A Foreign Office spokesman told a news conference in London today that, in common with most of the rest of the international community, Britain is very disappointed by India's decision to block the treaty in Geneva and not to sign the text endorsed yesterday.

He said U.N. endorsement of the treaty was "a historic achievement." The treaty requires the signature of all 44 nations with nuclear industries before it comes into force.

Meanwhile, Germany today welcomed the United Nations' overwhelming adoption of a nuclear test ban treaty, but warned that there were still important hurdles standing in the way of a complete halt to global nuclear testing.

Foreign Minister Klaus Kinkel said last night's vote in the General Assembly was an "historic breakthrough on the road to a complete test ban." He added "We may not be able to put the genie of the atom back into the bottle, but we have at least tamed it."

And French President Jacques Chirac today said the UN vote would finally allow the world "to turn the page on the nuclear arms race."

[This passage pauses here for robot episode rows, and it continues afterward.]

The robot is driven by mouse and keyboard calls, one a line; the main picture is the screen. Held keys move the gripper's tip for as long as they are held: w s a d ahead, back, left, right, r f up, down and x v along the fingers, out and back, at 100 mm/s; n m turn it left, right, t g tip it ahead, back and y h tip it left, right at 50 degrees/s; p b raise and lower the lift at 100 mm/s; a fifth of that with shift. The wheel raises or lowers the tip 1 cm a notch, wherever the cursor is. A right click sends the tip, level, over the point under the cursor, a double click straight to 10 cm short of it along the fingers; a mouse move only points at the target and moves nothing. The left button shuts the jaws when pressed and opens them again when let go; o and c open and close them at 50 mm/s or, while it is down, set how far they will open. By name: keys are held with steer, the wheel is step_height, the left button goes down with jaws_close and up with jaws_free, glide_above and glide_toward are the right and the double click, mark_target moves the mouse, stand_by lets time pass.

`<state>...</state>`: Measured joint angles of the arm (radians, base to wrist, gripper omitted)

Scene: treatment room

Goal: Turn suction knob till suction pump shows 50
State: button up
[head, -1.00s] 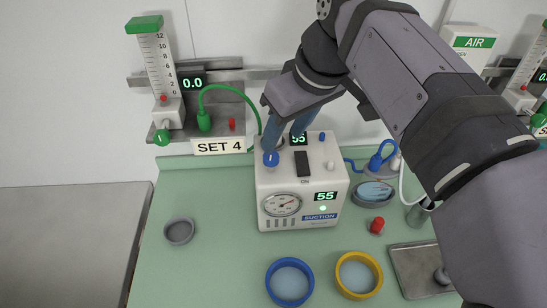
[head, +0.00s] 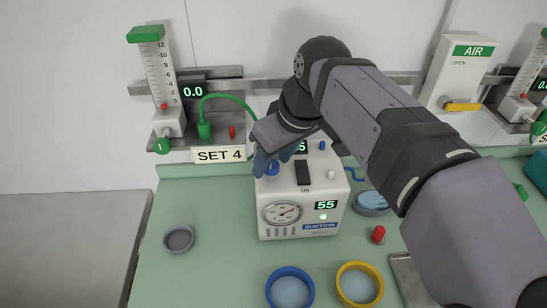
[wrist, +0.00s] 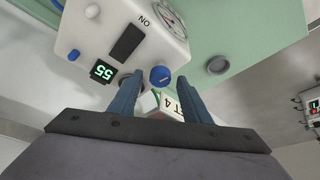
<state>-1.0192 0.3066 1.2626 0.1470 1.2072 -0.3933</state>
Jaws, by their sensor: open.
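The white suction pump (head: 285,190) stands on the green counter, and its front display (head: 325,205) reads 55. A second display on its top, partly hidden in the head view, also reads 55 in the wrist view (wrist: 103,71). The blue suction knob (head: 271,169) is on the pump's top left corner; the wrist view shows it (wrist: 160,76) with a pale mark line. My gripper (head: 270,161) is open, its blue fingers close to the knob. In the wrist view the knob lies between the fingertip lines; I cannot tell whether they touch it.
The black ON switch (head: 303,172) and a white button (head: 331,174) sit right of the knob. The SET 4 flowmeter (head: 160,80) and green hose (head: 228,92) are behind. Blue (head: 290,270) and yellow (head: 380,280) rimmed dishes stand in front.

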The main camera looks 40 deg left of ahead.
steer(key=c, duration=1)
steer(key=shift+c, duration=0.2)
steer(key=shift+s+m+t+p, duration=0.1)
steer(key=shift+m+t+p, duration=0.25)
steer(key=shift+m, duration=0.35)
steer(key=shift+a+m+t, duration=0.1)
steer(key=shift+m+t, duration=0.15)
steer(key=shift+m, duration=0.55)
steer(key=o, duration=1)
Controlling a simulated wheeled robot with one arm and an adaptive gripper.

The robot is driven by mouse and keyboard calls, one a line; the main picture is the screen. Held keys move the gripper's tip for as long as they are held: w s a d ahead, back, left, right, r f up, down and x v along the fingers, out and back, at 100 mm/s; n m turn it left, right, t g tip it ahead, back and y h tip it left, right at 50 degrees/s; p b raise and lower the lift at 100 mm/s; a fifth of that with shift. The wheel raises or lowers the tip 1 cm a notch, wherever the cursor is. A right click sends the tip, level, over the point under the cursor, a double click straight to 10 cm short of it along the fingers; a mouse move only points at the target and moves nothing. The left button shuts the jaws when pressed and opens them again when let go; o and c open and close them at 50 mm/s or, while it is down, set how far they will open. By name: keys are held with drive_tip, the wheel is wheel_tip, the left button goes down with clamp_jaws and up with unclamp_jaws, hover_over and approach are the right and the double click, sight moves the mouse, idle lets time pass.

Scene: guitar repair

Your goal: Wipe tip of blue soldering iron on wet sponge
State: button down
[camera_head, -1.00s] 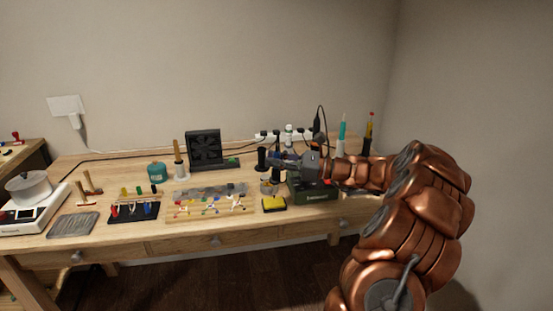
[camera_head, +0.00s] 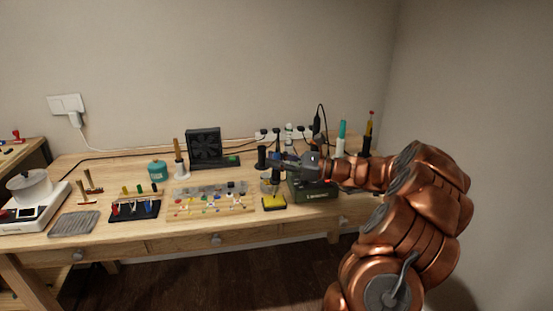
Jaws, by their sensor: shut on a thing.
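The yellow sponge (camera_head: 274,203) lies near the front of the workbench, in a dark holder, left of the green station. My gripper (camera_head: 279,164) reaches in from the right, above and behind the sponge. It is shut on a dark bluish thing, seemingly the blue soldering iron (camera_head: 276,157), which is small and partly covered by the fingers. I cannot make out its tip or whether it touches anything. The gripper stands higher than the sponge in the picture.
A dark green station (camera_head: 314,195) stands under my wrist. A black fan (camera_head: 204,147), a teal-topped bottle (camera_head: 341,137) and a power strip (camera_head: 270,136) stand behind. A wooden parts tray (camera_head: 212,207) lies left of the sponge. The bench front edge is clear.

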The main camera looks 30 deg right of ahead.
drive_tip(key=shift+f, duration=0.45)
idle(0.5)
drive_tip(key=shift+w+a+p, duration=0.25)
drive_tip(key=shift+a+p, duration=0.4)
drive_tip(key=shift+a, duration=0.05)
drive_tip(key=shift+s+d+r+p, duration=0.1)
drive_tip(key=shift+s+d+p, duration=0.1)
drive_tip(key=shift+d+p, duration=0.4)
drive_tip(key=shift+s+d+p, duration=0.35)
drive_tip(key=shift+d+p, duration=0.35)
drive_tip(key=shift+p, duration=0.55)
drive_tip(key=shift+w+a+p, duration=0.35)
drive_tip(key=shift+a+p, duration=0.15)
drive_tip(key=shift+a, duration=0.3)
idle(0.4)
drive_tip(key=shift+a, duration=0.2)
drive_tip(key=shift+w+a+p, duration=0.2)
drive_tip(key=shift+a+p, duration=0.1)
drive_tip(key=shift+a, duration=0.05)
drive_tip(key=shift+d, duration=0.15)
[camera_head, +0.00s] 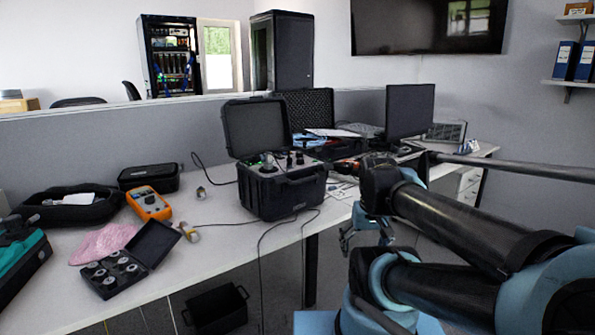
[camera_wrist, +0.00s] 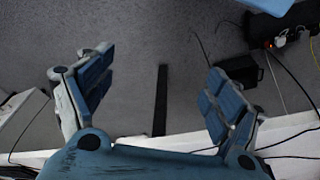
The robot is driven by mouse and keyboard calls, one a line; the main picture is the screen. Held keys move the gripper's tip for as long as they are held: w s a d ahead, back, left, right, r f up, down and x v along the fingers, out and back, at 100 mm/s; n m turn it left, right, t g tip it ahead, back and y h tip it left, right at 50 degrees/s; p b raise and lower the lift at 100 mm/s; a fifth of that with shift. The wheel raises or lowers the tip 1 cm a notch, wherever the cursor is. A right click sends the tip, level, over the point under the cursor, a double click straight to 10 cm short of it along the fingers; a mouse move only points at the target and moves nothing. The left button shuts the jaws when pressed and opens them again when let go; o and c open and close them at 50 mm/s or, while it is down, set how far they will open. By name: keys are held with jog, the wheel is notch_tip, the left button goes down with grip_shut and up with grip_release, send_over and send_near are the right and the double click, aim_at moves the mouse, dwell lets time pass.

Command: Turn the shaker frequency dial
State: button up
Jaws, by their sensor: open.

Most nations endorsed the treaty in New York, but India was the sole undeclared nuclear state to oppose the treaty, effectively blocking its coming into effect.

Indian Foreign minister Inder Kumar Gujral today called the treaty a worthless "charade" and a deliberate attempt to deceive the world because it still allows the five declared nuclear powers -- the United States, Russia, China, Britain and France -- to continue laboratory testing. India also is worried about China's nuclear capability and that of its rival neighbor, Pakistan. India, reported to be one of three "threshold states" with a nuclear weapons capability, said it would not sign because "countries around us continue their weapons programmes either openly or clandestinely."

Both the United States and France have said they believe a way can be found to have India's security concerns met, so enabling India to sign on to the treaty.